Real learning is a part of the work, not apart from it.
Monday, March 9, 2015
Have you seen the movie Inception? It's a fantastic sci-fi film where people infiltrate other people's subconscious while they sleep and remove information or, in the case of the title, plant an idea. When the person awakens, they think the idea is their own.
Now I do believe that the same idea can spring up independently from different people in different locations at the same time. Historically speaking, you can see that Pyramids of various sizes and constructs appeared all over the globe by different civilizations in or around the same time where the people had no contact with each other. However time and space are no barriers anymore. As more and people find their voice online, begin sharing their stories, experiences, and ideas, an unintentional form of "Social Inception" can occur. When we engage in social networks we accumulate many ideas from many sources. Some can be fleeting, like those seen briefly in a Tweet. Others are deeper like those in articles, blog posts or videos and of course conversations. For me, I recently wrote about change happening one conversation at a time. The gist of my post was that we can just cut through all the fat about social media technology barriers, it's really as simple as helping people ask their internal questions out loud to those who are "connected" - Things like "where do you find the time?" "how did you start?" "How has it helped you?", etc. Good idea? Maybe. Was this my idea? I'm not so sure now.

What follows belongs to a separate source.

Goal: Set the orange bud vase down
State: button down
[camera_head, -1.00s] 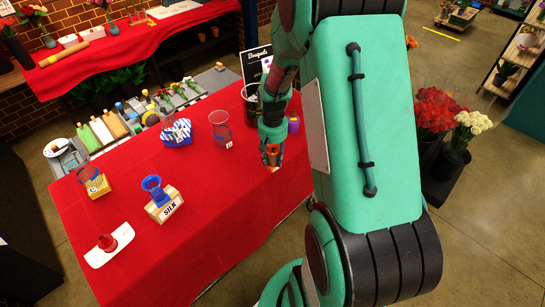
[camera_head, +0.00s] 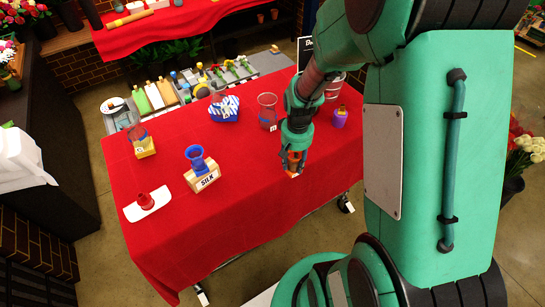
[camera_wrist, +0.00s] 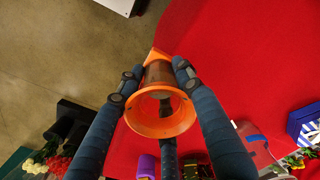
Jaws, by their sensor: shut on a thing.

When I wrote it I was like, this is an interesting thought, I wonder what others would think? Flash forward to today. I'm scanning some favored Tweets looking for something in particular and I see:
It got me to thinking so I re-read the article. I was left with two thoughts. 1. This is brilliant and 2. Did I steal this concept?!
Well, no, not consciously, not completely, and not with any intention to do so. I have always been very careful to sing the praises of the trailblazers (not sure that's a good term but I'm not a fan of the word Thought Leader). I vigorously read and promote the works of Jane Hart, Harold Jarche, Charles Jennings and many others in the learning/social learning space... including Euan Semple. But here, over 115 days ago, he wrote an article of a very similar title to mine. Did I read this 115 days ago, process it internally, experience a triggering event and spew out my own interpretation as something really original? Did Euan plant more than a seed in my mind? Is this more common than I think?
Today information comes at us so fast, influencing our thoughts and practices in positive ways. We consume so quickly that even when we have trusted networks through which we have information curated the lines can blur between what is ours and what is others. Our thought, other's thoughts, our practices, experiences and reflections all blending together and in the end attribution is practically impossible as you walk away thinking... "This is an interesting thought, I wonder what others would think?"
Well, then this is all I can offer - my mea culpa moment. For starters go read Euan's article here, as mine pales in comparison. If you can only read one, go to his. Going forward, in addition to continuing to recognize the ideas of others in my posts and presentations, I'll revisit my Personal Knowledge Management (PKM) strategy and tools, and I'll continue to add to my blog roll as it serves as a great list of those who's work I find inspiring. These people continue to influence my thoughts and practices and I guess, as long as I keep them upfront and getting the attention they deserve, maybe my unintentional imitation is a sincere form of flattery.
What ideas do you have to create a buffer against unintentional Social Inception?